*WRITTEN EXERCISE*.
The listing below holds a line with "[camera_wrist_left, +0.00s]" and a later line with "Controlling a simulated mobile". Write out those two lines and every line between them, exactly, and nothing else.

*SOURCE DATA*.
-*-*-
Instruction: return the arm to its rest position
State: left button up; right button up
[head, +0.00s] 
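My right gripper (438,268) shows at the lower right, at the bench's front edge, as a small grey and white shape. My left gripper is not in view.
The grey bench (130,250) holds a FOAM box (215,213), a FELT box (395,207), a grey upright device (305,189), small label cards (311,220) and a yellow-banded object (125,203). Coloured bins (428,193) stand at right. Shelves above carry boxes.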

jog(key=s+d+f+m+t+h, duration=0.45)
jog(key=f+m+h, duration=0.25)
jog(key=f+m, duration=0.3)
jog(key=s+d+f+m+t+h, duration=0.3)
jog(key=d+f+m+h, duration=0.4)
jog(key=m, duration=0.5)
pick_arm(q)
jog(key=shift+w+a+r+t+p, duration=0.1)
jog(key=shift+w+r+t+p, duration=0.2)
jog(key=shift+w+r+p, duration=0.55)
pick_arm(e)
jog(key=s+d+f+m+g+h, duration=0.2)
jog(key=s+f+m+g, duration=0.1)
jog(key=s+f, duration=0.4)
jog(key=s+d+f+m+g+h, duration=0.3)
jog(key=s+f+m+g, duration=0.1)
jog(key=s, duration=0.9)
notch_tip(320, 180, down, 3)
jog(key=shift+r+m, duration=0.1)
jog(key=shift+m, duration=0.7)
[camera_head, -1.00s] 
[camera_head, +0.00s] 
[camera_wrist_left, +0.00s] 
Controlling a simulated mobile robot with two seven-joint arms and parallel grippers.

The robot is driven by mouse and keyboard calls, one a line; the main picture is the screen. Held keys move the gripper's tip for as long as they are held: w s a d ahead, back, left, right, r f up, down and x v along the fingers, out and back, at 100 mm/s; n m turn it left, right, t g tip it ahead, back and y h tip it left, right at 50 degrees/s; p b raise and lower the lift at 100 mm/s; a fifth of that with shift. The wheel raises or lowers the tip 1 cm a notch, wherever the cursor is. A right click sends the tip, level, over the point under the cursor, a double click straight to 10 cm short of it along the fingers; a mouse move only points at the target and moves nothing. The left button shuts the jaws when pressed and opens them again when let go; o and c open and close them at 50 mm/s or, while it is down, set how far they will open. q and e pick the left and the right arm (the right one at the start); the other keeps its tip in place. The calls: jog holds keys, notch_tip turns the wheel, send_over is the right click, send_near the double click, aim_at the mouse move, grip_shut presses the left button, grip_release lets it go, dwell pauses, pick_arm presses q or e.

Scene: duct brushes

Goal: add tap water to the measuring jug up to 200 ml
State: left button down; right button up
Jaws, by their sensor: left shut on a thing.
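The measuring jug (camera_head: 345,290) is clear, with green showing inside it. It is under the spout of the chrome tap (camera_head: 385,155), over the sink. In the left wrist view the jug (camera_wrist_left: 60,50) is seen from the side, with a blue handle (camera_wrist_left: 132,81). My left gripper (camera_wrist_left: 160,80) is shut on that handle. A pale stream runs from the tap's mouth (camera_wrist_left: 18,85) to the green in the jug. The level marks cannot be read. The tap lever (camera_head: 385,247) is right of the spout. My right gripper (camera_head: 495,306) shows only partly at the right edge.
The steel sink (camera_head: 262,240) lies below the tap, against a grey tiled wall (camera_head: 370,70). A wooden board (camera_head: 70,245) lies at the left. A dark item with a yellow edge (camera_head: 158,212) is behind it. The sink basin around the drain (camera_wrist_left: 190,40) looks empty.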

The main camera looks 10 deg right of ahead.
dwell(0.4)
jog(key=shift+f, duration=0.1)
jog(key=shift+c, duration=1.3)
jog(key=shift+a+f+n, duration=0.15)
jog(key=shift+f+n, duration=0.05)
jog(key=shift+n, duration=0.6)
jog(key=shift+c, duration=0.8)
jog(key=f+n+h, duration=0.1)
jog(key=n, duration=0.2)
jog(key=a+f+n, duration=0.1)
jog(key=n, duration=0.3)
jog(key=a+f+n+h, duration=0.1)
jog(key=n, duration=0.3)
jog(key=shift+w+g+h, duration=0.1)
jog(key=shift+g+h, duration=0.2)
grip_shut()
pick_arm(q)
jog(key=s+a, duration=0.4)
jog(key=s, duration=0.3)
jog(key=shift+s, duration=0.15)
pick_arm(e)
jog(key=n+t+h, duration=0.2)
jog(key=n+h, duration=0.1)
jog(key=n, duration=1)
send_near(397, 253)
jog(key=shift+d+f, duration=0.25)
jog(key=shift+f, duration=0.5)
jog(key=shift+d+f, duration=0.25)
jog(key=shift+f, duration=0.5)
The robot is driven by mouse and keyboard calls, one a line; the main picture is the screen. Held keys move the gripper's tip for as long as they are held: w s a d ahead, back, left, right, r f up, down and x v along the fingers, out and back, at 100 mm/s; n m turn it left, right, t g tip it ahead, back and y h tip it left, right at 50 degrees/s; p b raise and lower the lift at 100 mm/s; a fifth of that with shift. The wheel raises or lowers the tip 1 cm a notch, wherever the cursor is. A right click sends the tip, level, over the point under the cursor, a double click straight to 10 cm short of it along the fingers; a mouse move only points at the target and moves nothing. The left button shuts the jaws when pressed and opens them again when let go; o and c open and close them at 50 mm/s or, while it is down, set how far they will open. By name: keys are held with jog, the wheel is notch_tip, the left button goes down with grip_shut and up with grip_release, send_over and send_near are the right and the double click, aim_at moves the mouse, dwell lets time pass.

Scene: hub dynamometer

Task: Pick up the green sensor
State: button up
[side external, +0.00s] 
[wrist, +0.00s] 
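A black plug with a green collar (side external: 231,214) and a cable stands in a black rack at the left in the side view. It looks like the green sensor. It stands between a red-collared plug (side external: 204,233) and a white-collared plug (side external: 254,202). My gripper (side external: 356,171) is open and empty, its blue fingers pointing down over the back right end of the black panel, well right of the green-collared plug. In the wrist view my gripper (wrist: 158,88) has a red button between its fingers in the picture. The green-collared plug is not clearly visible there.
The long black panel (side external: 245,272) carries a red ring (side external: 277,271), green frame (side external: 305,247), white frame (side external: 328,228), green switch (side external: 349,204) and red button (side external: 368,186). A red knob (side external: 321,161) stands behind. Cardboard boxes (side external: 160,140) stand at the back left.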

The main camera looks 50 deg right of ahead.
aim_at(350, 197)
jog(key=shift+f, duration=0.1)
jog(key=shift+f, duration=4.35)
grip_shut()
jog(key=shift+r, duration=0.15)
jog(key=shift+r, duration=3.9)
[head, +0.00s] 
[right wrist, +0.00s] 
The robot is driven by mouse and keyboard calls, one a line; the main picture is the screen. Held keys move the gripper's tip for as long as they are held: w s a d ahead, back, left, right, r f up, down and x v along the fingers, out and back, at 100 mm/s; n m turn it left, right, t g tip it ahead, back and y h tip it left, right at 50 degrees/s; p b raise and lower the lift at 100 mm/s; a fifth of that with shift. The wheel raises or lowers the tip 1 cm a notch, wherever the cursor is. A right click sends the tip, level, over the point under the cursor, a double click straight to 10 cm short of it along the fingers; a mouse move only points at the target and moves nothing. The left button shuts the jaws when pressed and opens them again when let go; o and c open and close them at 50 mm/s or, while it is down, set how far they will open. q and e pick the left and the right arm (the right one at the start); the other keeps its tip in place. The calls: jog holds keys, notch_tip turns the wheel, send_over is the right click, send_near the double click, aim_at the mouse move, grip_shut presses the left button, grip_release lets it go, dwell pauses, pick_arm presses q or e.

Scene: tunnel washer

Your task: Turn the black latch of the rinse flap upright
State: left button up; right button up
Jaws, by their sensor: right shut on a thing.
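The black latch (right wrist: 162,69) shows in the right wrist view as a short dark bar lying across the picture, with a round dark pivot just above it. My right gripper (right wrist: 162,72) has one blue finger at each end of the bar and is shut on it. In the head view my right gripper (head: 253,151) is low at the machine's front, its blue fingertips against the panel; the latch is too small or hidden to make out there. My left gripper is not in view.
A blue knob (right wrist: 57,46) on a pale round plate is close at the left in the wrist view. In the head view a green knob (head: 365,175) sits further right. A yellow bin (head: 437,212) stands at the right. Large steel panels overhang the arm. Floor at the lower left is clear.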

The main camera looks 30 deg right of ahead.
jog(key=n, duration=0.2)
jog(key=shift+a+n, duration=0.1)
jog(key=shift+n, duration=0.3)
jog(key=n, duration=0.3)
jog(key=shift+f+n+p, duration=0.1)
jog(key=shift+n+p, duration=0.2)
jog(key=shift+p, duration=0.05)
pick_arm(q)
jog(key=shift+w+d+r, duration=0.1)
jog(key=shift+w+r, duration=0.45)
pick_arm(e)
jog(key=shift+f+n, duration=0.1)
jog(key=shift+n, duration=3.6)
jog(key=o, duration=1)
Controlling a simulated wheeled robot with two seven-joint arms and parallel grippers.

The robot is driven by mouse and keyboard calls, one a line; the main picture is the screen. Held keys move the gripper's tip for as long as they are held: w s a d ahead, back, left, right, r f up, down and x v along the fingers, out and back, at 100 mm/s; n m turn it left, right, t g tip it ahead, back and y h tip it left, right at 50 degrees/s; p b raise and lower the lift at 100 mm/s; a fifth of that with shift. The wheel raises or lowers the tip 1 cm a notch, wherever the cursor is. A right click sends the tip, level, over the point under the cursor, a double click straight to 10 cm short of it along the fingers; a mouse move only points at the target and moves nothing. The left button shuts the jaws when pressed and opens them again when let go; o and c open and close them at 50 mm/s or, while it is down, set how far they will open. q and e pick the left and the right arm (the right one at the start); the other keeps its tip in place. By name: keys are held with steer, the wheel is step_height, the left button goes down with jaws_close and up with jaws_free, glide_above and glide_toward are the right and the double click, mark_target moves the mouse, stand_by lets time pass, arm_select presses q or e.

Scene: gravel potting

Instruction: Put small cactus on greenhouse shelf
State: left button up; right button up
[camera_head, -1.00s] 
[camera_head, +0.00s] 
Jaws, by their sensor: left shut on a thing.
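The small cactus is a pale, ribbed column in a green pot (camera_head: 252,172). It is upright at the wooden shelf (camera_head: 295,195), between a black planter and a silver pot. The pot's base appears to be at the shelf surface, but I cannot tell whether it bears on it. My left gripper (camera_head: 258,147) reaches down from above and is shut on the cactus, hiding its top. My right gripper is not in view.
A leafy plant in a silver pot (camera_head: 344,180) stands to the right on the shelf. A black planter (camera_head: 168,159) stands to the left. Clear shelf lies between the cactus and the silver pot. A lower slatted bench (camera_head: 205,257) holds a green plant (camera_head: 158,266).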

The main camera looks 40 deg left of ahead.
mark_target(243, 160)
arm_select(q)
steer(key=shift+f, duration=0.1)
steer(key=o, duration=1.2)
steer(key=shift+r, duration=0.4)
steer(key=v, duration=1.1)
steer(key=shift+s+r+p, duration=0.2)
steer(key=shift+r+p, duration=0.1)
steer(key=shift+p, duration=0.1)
-*-*-
*SOLUTION TO THIS EXERCISE*.
[camera_wrist_left, +0.00s] 
Controlling a simulated mobile robot with two seven-joint arms and parallel grippers.

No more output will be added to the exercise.